### Exercise details:
Hand back each line, unchanged, from the top down to the line where "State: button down" sits.

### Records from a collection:
>>>
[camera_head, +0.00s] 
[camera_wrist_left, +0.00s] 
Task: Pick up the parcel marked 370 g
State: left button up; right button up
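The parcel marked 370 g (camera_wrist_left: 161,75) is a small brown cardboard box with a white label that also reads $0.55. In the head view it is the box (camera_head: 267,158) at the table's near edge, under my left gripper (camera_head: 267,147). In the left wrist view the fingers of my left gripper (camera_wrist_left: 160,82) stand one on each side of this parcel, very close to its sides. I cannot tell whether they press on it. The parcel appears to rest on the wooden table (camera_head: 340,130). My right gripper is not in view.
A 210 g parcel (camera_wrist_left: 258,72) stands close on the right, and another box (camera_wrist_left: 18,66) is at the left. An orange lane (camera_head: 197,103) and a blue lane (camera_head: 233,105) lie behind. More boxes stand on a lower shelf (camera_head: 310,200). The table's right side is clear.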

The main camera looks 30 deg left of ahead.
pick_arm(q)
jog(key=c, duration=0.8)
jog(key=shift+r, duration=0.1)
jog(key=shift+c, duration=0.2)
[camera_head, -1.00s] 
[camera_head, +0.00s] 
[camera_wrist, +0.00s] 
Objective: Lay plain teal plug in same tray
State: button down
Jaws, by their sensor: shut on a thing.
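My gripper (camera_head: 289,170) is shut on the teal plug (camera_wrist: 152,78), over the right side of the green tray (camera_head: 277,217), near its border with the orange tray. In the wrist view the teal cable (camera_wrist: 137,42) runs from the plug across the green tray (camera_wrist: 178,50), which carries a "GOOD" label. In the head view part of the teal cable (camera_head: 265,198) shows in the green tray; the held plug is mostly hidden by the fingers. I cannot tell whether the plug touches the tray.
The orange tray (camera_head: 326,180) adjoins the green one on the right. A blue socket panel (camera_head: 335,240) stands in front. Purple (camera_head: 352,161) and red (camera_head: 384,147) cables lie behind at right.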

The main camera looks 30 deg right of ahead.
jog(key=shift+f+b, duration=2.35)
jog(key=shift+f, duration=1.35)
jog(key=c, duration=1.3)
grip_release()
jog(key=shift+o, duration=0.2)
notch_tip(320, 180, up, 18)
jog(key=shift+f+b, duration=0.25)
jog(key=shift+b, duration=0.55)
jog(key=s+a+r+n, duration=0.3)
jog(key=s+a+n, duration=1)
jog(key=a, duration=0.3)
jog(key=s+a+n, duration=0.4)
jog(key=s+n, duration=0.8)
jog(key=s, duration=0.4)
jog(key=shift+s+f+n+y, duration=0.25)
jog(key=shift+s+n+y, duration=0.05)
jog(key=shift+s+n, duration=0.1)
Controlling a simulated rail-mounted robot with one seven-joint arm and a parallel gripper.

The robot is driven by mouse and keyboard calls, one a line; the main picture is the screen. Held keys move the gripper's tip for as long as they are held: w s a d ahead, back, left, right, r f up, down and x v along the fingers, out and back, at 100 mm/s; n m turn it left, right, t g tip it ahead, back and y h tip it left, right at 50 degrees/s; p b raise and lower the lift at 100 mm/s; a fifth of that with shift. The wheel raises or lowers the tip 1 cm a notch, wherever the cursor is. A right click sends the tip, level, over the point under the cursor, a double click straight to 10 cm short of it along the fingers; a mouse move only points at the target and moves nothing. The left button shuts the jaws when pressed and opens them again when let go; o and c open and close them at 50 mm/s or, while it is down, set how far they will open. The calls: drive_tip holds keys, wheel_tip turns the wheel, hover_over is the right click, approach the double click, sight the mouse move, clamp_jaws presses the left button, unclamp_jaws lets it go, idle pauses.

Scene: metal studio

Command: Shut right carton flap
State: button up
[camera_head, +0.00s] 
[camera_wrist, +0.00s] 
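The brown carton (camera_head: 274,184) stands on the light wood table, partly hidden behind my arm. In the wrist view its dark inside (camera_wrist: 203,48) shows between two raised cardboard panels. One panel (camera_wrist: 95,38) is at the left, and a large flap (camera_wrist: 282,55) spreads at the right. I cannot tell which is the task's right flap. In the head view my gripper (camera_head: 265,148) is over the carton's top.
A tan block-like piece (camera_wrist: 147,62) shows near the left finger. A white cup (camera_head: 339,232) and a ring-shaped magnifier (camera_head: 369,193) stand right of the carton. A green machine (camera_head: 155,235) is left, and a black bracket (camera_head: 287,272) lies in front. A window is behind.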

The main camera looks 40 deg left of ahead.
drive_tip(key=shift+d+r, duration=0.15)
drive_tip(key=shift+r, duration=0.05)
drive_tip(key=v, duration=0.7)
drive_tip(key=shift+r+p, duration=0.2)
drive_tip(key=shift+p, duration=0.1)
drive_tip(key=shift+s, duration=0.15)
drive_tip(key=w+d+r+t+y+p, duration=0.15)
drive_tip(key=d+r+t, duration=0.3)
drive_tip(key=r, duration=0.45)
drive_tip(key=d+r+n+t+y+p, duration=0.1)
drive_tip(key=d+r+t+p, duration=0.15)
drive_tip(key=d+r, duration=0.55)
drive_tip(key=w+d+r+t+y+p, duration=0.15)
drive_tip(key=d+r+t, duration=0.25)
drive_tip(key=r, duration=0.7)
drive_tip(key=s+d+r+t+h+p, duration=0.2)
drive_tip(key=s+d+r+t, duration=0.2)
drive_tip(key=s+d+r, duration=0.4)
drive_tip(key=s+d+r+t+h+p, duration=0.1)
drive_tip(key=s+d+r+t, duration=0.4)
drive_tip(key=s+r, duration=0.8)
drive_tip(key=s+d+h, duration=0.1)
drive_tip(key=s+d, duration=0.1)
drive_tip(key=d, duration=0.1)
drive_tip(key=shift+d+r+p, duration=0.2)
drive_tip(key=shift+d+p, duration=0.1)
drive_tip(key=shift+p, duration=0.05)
<<<
### Problem solution:
[camera_head, +0.00s] 
[camera_wrist_left, +0.00s] 
Task: Pick up the parcel marked 370 g
State: left button up; right button up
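The parcel marked 370 g (camera_wrist_left: 161,75) is a small brown cardboard box with a white label that also reads $0.55. In the head view it is the box (camera_head: 267,158) at the table's near edge, under my left gripper (camera_head: 267,147). In the left wrist view the fingers of my left gripper (camera_wrist_left: 160,82) stand one on each side of this parcel, very close to its sides. I cannot tell whether they press on it. The parcel appears to rest on the wooden table (camera_head: 340,130). My right gripper is not in view.
A 210 g parcel (camera_wrist_left: 258,72) stands close on the right, and another box (camera_wrist_left: 18,66) is at the left. An orange lane (camera_head: 197,103) and a blue lane (camera_head: 233,105) lie behind. More boxes stand on a lower shelf (camera_head: 310,200). The table's right side is clear.

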The main camera looks 30 deg left of ahead.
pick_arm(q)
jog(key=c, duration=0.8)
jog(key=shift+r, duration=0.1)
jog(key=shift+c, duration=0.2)
[camera_head, -1.00s] 
[camera_head, +0.00s] 
[camera_wrist, +0.00s] 
Objective: Lay plain teal plug in same tray
State: button down

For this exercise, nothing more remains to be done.